Using the listing below, report all lines holding the word "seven".

(Rows from a dataset)
━━━━

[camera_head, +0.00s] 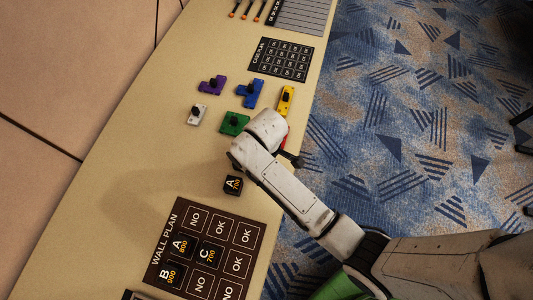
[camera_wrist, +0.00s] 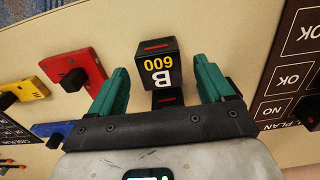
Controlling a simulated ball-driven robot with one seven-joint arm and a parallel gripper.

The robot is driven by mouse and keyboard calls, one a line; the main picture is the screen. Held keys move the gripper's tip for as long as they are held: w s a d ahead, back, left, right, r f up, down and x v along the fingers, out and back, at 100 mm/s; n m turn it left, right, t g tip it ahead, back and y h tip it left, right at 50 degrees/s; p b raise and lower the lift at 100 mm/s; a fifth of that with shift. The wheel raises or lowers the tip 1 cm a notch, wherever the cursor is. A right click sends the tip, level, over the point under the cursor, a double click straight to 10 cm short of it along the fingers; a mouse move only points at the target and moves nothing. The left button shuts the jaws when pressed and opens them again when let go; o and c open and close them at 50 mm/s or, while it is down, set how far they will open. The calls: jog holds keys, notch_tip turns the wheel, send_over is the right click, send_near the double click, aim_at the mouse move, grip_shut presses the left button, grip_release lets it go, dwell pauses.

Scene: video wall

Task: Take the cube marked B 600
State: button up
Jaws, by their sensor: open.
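The black cube marked B 600 (camera_wrist: 160,72) is in the upper middle of the wrist view, its print upside down there. A red stripe shows on its upper face. My gripper (camera_wrist: 162,78) is open, with one teal finger on each side of the cube. Visible gaps separate the fingers from it. A dark block with a red stripe (camera_wrist: 167,98) shows just below the cube, and I cannot tell whether it is a separate piece. In the head view my arm hides the B 600 cube and the fingers. Another black cube marked A (camera_head: 233,184) stands on the table left of my arm.
The wall plan board (camera_head: 218,245) holds several black cubes near the front. Purple (camera_head: 213,85), blue (camera_head: 250,93), yellow (camera_head: 286,100), green (camera_head: 234,123) and white (camera_head: 197,115) pieces lie beyond my arm. A red piece (camera_wrist: 78,82) lies left of the gripper. The table's right edge is close.

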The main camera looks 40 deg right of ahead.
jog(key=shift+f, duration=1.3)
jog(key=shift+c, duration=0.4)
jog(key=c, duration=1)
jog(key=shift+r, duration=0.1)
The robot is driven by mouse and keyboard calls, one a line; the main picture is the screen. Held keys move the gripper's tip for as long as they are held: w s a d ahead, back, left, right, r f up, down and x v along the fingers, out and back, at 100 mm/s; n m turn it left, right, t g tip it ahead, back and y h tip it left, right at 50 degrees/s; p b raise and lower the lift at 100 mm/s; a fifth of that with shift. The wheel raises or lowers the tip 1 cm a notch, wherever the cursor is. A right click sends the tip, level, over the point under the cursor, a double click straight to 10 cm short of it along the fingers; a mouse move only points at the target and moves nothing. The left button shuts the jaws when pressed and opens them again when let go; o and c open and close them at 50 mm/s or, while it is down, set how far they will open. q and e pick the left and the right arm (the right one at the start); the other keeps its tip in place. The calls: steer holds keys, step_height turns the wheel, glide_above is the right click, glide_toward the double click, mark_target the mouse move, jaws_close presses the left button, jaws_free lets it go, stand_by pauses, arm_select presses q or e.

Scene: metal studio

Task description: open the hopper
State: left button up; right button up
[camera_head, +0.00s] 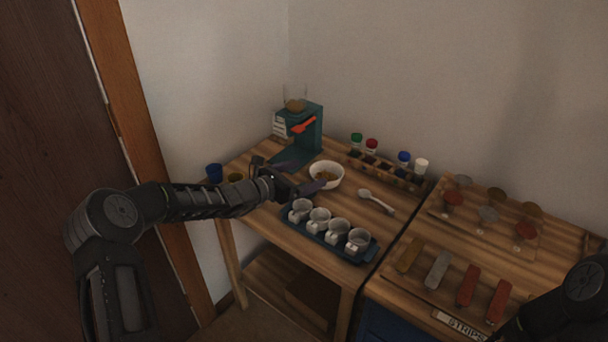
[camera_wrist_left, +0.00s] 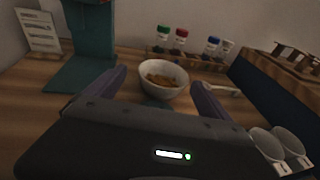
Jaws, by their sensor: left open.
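A dark green dispenser (camera_head: 310,135) stands at the back left of the table, with a clear hopper (camera_head: 295,100) on top holding something brown. A red lever (camera_head: 304,125) sticks out on its front. In the left wrist view the dispenser's lower part (camera_wrist_left: 92,35) shows at the upper left; the hopper is outside that view. My left gripper (camera_head: 301,177) is open and empty, in front of the dispenser and beside a white bowl (camera_head: 336,170) with brown contents. The bowl also shows between my fingers in the left wrist view (camera_wrist_left: 161,91). My right gripper is out of view.
A tray (camera_head: 320,236) of several white cups lies at the front. A spoon (camera_head: 377,201) lies right of the bowl. A rack (camera_head: 378,172) of jars with coloured lids stands along the wall. Blue cup (camera_head: 214,173) at left. Coloured strips (camera_head: 437,269) lie on the right table.

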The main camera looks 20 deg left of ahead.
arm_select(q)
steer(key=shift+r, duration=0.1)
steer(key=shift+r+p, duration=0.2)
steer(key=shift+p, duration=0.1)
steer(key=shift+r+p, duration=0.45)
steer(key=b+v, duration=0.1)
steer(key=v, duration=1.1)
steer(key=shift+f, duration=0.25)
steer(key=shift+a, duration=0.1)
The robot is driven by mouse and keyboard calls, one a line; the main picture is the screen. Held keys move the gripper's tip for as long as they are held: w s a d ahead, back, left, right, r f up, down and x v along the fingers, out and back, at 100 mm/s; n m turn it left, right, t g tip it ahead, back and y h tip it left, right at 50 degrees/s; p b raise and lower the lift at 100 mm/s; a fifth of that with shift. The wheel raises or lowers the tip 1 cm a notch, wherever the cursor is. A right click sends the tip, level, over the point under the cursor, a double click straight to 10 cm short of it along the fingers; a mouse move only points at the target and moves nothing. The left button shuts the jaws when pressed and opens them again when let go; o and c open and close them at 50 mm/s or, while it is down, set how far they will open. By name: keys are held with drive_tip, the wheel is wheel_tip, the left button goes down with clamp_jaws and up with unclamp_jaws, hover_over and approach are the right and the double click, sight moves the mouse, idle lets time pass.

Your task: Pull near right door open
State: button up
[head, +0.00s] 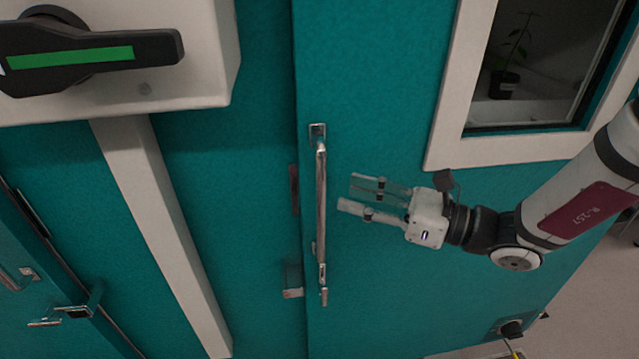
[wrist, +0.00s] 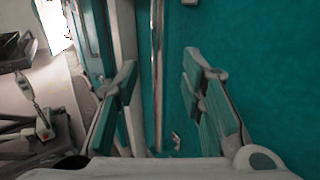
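The teal door (head: 400,290) fills the middle and right of the head view. Its long vertical metal handle (head: 321,205) is fixed near the door's left edge. My gripper (head: 346,195) is just right of the handle, with its two fingers apart and pointing left towards it. In the wrist view the handle (wrist: 157,70) runs vertically between the two spread fingers of my gripper (wrist: 160,85), beyond the tips. Nothing is held. The handle appears apart from the fingers.
A pale box with a black rotary switch (head: 90,52) juts out at upper left. A pale vertical conduit (head: 155,220) runs below it. A window (head: 540,65) in the door shows a potted plant (head: 505,80). Another teal door with a handle (head: 75,308) is at lower left.

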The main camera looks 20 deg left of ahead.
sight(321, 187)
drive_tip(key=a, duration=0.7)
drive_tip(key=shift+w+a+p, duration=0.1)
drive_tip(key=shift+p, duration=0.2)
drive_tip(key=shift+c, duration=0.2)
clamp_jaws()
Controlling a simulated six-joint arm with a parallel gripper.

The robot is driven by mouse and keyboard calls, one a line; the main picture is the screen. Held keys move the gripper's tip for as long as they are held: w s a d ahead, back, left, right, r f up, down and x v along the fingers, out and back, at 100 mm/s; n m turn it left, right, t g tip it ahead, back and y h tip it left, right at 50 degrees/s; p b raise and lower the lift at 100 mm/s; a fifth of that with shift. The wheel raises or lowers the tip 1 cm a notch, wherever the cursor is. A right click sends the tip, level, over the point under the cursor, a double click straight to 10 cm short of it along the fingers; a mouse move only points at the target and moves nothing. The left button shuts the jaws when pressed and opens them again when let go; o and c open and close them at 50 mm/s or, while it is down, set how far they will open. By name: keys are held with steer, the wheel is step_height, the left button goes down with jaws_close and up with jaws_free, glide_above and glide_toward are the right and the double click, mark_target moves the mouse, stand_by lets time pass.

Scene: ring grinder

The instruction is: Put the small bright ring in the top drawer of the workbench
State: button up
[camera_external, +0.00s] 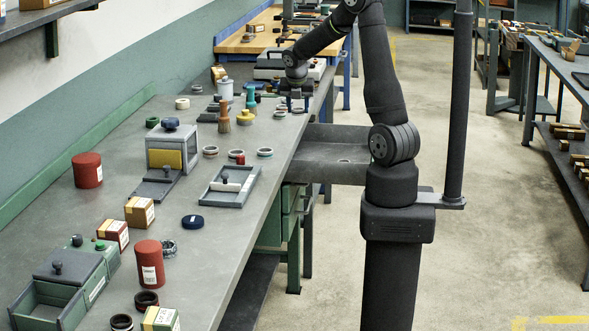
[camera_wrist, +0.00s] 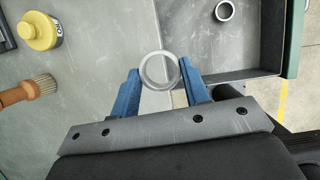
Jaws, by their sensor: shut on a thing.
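My gripper (camera_wrist: 160,72) is shut on a bright, light grey ring (camera_wrist: 143,67), one blue finger on each side of it. In the wrist view the held ring overlaps the bench top and the near corner of the open top drawer (camera_wrist: 243,75). Its height above them cannot be told. In the external view the drawer (camera_external: 318,176) is pulled out from the bench's right side. My gripper (camera_external: 297,98) is over the bench farther back; the held ring cannot be made out clearly there. A smaller ring (camera_wrist: 225,19) lies inside the drawer in the wrist view.
Several rings, a metal box (camera_external: 172,158), a shallow tray (camera_external: 229,199) and red canisters (camera_external: 149,264) occupy the bench (camera_external: 220,255). Most of the drawer floor is clear.

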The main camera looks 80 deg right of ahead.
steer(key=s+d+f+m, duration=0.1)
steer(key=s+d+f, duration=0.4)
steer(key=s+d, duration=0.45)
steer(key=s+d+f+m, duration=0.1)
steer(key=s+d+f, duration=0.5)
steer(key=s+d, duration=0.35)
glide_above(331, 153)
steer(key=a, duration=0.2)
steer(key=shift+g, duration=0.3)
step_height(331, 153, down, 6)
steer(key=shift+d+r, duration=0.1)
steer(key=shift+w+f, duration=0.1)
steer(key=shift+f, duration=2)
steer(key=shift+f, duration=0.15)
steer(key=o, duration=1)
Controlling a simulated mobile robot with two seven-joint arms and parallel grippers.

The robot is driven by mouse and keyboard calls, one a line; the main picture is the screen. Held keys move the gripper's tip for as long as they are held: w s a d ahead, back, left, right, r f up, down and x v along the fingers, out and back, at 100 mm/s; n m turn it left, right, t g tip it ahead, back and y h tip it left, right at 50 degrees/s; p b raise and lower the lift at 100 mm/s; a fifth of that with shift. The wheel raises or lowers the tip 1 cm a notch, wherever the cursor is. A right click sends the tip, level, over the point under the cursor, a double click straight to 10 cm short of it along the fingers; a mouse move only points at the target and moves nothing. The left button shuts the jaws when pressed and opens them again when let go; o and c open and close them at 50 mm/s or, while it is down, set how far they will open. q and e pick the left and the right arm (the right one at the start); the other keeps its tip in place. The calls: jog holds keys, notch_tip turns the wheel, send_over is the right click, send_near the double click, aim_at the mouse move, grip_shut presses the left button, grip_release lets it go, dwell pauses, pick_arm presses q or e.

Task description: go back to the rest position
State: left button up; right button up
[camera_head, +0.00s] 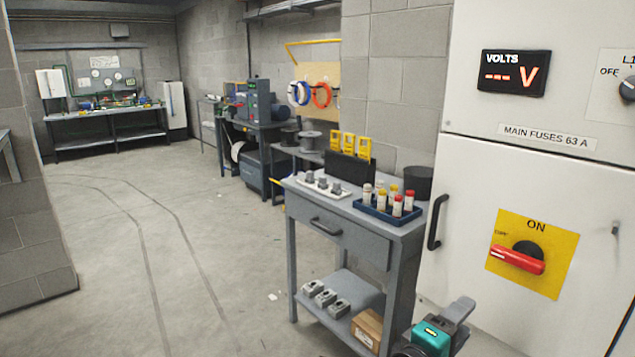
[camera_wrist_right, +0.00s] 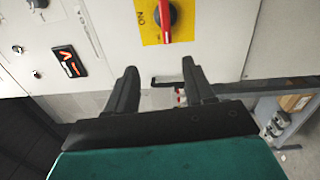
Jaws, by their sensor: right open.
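My right gripper (camera_head: 462,312) is at the bottom of the head view, with its teal body low in front of the white cabinet. In the right wrist view its two dark fingers (camera_wrist_right: 160,72) are spread apart with nothing held between them. The red switch handle (camera_head: 517,261) sits on a yellow plate (camera_head: 552,270) on the cabinet door, up and to the right of the gripper and apart from it. The handle (camera_wrist_right: 164,20) also shows beyond the fingers in the right wrist view. My left gripper is not in view.
A grey workbench (camera_head: 345,237) stands left of the cabinet, with a blue tray (camera_head: 385,216) of fuses on top and a cardboard box (camera_head: 367,328) on its lower shelf. The cabinet (camera_head: 460,200) has a black door handle (camera_head: 437,222). Open floor (camera_head: 150,240) lies to the left.

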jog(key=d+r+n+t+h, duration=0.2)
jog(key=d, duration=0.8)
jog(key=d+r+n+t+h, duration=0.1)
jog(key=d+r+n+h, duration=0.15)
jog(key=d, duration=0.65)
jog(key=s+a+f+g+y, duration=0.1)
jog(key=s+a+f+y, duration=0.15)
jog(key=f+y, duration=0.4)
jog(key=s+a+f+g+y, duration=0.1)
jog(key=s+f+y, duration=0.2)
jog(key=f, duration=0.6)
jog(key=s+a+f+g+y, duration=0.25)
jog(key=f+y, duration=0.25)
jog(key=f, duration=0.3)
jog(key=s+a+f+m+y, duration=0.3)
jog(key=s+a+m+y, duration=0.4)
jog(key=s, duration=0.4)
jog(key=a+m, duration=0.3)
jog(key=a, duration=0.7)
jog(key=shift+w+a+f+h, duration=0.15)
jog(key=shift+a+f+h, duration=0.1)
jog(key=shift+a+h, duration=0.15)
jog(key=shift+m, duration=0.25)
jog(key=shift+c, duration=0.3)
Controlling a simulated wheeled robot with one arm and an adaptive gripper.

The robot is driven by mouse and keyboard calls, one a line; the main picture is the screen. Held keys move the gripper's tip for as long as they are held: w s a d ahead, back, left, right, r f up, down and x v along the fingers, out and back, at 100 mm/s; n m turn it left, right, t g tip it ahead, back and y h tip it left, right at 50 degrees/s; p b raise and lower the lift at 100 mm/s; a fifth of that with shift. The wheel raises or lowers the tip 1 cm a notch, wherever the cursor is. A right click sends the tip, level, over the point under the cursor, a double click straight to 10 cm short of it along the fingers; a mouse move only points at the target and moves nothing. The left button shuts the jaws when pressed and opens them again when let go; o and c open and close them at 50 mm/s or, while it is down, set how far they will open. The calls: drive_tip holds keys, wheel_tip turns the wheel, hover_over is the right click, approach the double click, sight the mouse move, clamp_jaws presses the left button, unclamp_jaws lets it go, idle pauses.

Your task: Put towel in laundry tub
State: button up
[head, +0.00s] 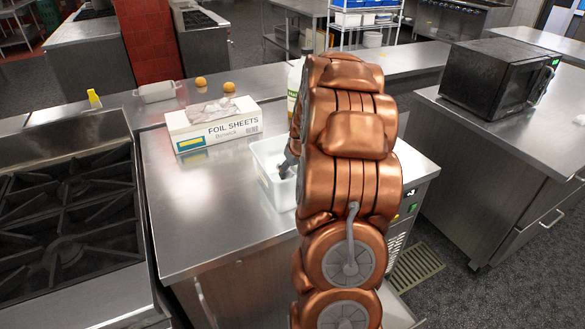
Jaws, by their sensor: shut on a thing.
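A white open tub (264,178) stands on the steel counter, just left of my copper arm. My arm covers its right side. My gripper (286,170) shows only in part, as a dark finger low over the tub's inside, next to the arm. It is shut on something, most likely the towel. I cannot make out the towel, which is hidden by the arm and the tub's wall.
A foil sheets box (214,125) lies on the counter left of the tub. A gas stove (70,210) is at the left. A microwave (497,76) stands on the right counter. The counter's front left is clear.

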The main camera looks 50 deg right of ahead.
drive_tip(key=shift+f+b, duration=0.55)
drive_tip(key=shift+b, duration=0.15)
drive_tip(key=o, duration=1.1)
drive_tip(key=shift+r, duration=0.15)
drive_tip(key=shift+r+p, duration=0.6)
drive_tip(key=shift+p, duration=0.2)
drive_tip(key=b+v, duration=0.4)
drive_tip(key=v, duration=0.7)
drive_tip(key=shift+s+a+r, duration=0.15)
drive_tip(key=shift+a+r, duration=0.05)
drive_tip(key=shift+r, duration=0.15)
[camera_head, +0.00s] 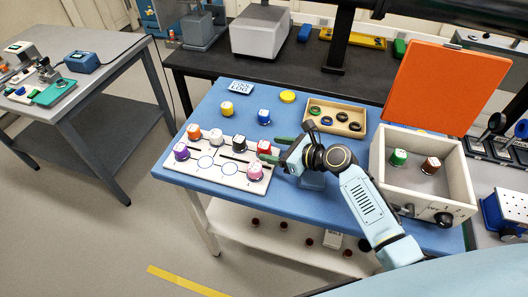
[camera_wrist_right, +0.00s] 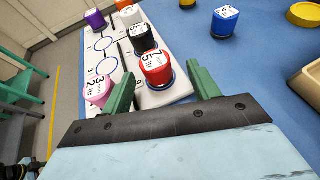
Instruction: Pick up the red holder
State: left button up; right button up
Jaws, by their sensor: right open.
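The red holder (camera_head: 264,147) has a white top label and stands upright at the right end of a white board (camera_head: 228,177). In the right wrist view the red holder (camera_wrist_right: 156,70) appears between the two green fingers. My right gripper (camera_head: 272,150) is open, with its fingertips close to the red holder. I see no finger closed on it, and I cannot tell whether either touches it. A black holder (camera_wrist_right: 142,40) stands just beyond it, and a pink holder (camera_wrist_right: 98,91) stands to its left. My left gripper is not in view.
The board also carries purple, orange and white holders. Yellow (camera_head: 227,109) and blue (camera_head: 264,117) holders stand behind it on the blue table. A wooden tray (camera_head: 312,103) of rings is at the back. An open box (camera_head: 447,183) with green and brown holders stands right.

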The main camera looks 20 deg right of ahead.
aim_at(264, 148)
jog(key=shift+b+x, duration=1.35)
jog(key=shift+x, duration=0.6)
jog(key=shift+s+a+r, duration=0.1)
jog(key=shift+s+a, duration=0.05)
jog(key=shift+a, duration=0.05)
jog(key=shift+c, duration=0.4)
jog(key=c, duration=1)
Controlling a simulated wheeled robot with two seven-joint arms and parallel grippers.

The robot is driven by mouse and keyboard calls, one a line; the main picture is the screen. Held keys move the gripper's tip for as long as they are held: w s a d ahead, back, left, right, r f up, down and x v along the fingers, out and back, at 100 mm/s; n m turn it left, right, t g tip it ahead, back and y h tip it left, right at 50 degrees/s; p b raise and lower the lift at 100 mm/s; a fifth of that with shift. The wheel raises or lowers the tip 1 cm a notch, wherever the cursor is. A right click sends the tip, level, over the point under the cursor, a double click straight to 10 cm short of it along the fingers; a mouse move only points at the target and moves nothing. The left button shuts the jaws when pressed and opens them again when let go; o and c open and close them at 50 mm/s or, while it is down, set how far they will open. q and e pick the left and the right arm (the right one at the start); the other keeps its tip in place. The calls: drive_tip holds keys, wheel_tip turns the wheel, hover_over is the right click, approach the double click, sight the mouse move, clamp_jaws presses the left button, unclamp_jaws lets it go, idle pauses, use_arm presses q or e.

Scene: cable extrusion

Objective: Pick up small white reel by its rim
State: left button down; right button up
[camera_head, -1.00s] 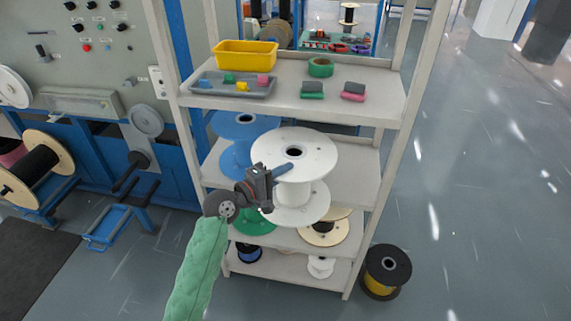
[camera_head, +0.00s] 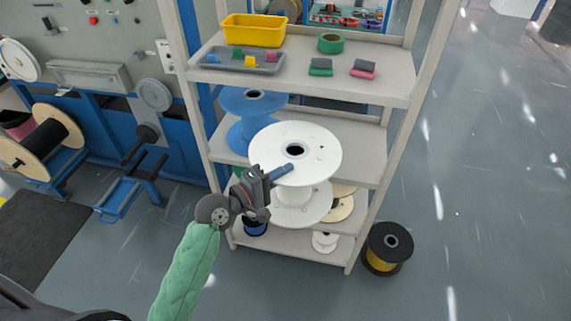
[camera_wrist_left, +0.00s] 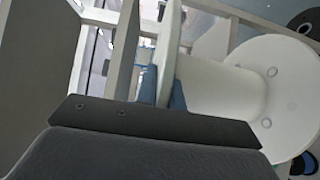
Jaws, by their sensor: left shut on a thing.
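A white reel (camera_head: 320,150) is held upright in front of the shelf rack, its wide upper flange facing me. My left gripper (camera_head: 280,173) is shut on the near-left rim of that flange, with blue fingertips. In the left wrist view the flange edge (camera_wrist_left: 165,55) sits between the blue fingers (camera_wrist_left: 162,88), and the reel's barrel and far flange (camera_wrist_left: 285,90) show to the right. A smaller-looking white reel (camera_head: 324,242) stands on the bottom shelf. My right gripper is out of view.
The rack (camera_head: 388,95) holds a yellow bin (camera_head: 253,38), a grey tray, green tape and small blocks on top. A blue reel (camera_head: 236,98) is on the shelf behind the held reel. A black-and-yellow reel (camera_head: 388,248) stands on the floor at right. Open floor lies farther right.

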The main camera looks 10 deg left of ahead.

━━━━

Worked answer
Controlling a simulated ball-driven robot with one seven-joint arm and a parallel gripper.
Controlling a simulated mobile robot with two seven-joint arms and parallel grippers.
Controlling a simulated wheeled robot with two seven-joint arms and parallel grippers.

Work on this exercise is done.